REQUEST
For the listing that follows, give again exactly the lines from the one with "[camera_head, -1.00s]" to the one with "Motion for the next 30", including both.

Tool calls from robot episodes
· · · · ·

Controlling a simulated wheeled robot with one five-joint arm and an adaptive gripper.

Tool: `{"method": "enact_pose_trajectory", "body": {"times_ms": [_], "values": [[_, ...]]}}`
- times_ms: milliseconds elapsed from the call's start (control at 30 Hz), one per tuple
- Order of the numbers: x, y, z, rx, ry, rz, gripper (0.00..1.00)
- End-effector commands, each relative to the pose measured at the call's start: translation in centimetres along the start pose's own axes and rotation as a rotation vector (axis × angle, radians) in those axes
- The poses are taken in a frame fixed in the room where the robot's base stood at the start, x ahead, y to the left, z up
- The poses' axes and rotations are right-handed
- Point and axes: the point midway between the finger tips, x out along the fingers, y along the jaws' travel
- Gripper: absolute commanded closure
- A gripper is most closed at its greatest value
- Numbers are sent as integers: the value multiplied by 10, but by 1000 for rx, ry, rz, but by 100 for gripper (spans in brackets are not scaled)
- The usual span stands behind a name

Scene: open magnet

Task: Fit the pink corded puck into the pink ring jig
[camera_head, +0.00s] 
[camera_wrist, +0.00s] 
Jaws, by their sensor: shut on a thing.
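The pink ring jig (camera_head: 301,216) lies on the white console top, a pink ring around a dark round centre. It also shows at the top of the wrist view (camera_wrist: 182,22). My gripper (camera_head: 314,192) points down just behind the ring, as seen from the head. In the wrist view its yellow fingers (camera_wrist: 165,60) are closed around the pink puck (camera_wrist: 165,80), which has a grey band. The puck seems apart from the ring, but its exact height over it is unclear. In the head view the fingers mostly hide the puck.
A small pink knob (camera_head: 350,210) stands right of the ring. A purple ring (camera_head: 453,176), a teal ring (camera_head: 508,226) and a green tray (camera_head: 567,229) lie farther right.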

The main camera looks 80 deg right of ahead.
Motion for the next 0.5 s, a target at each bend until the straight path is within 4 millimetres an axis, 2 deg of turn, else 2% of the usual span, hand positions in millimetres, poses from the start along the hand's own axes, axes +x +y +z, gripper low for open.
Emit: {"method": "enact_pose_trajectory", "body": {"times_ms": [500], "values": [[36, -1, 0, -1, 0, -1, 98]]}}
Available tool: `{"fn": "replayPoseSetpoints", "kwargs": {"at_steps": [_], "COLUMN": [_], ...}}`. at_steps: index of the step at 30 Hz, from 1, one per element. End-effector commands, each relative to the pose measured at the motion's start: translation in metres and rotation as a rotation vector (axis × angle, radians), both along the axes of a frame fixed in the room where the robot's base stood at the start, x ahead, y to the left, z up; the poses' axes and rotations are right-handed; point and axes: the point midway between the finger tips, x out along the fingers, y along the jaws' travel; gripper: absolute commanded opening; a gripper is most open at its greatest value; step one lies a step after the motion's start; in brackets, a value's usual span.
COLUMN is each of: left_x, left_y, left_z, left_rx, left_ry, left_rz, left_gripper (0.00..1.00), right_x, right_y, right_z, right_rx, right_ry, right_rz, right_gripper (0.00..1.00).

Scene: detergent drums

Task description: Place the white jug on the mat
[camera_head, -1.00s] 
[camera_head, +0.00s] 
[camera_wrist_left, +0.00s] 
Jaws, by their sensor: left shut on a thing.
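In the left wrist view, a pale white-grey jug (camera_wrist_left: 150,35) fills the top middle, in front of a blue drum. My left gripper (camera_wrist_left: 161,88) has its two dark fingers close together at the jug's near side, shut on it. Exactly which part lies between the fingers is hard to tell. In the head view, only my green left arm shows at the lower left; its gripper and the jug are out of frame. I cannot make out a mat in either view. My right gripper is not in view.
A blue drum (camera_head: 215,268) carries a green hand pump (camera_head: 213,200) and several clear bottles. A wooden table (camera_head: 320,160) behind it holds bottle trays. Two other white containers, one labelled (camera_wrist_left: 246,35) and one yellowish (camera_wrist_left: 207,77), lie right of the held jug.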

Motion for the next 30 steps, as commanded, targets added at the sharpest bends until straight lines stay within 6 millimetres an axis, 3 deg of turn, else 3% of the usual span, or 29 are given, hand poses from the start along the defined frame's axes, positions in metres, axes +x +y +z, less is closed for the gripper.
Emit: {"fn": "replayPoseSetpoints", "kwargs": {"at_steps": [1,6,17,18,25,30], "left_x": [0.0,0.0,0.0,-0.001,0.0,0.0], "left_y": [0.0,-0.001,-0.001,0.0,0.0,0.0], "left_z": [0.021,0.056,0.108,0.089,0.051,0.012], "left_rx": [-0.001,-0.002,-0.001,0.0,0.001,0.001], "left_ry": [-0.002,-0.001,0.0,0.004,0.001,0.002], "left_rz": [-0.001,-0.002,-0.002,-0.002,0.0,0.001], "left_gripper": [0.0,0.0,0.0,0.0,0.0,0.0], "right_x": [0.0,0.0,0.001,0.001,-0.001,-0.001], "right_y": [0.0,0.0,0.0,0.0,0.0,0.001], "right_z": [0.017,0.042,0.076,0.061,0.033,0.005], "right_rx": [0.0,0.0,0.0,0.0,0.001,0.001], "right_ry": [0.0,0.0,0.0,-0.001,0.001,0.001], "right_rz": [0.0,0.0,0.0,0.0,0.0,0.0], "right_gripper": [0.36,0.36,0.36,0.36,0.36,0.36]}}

· · · · ·

FULL OUTPUT
[camera_head, -1.00s] 
[camera_head, +0.00s] 
[camera_wrist_left, +0.00s] 
Jaws, by their sensor: left shut on a thing.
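In the left wrist view, a pale white-grey jug (camera_wrist_left: 150,35) fills the top middle, in front of a blue drum. My left gripper (camera_wrist_left: 161,88) has its two dark fingers close together at the jug's near side, shut on it. Exactly which part lies between the fingers is hard to tell. In the head view, only my green left arm shows at the lower left; its gripper and the jug are out of frame. I cannot make out a mat in either view. My right gripper is not in view.
A blue drum (camera_head: 215,268) carries a green hand pump (camera_head: 213,200) and several clear bottles. A wooden table (camera_head: 320,160) behind it holds bottle trays. Two other white containers, one labelled (camera_wrist_left: 246,35) and one yellowish (camera_wrist_left: 207,77), lie right of the held jug.

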Motion for the next 30 steps, as commanded, targets added at the sharpest bends until straight lines stay within 6 millimetres an axis, 3 deg of turn, else 3% of the usual span, or 29 are given, hand poses from the start along the defined frame's axes, positions in metres, axes +x +y +z, less is closed for the gripper.

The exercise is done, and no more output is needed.